Stated task >>
Nothing but the lines from the one containing "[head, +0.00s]" through the last line should be written out, please, exactly as they stand.
________________
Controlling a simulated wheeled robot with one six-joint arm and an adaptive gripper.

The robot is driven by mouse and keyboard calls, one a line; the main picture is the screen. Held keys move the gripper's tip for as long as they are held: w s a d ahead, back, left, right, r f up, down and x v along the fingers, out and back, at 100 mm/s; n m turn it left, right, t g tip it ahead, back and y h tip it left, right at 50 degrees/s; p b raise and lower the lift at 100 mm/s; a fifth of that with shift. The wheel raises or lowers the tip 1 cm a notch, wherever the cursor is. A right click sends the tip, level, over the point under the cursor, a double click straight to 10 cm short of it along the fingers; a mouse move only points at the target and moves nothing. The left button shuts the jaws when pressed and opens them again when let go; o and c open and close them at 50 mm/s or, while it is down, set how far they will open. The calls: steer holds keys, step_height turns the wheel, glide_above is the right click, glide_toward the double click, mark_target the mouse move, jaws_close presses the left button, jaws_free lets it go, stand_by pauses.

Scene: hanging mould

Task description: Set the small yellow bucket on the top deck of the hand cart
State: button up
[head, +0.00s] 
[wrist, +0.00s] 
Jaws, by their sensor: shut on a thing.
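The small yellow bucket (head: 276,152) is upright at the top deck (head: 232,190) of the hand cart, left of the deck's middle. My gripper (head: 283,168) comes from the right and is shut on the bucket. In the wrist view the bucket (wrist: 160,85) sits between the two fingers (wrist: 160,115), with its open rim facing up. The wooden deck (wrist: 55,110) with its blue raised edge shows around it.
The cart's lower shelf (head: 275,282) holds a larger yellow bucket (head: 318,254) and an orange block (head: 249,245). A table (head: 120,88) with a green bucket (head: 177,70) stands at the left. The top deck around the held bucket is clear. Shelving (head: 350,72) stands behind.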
________________
Solution for this task >>
[head, +0.00s] 
[wrist, +0.00s] 
Jaws, by their sensor: shut on a thing.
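The small yellow bucket (head: 276,152) is upright at the top deck (head: 232,190) of the hand cart, left of the deck's middle. My gripper (head: 283,168) comes from the right and is shut on the bucket. In the wrist view the bucket (wrist: 160,85) sits between the two fingers (wrist: 160,115), with its open rim facing up. The wooden deck (wrist: 55,110) with its blue raised edge shows around it.
The cart's lower shelf (head: 275,282) holds a larger yellow bucket (head: 318,254) and an orange block (head: 249,245). A table (head: 120,88) with a green bucket (head: 177,70) stands at the left. The top deck around the held bucket is clear. Shelving (head: 350,72) stands behind.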

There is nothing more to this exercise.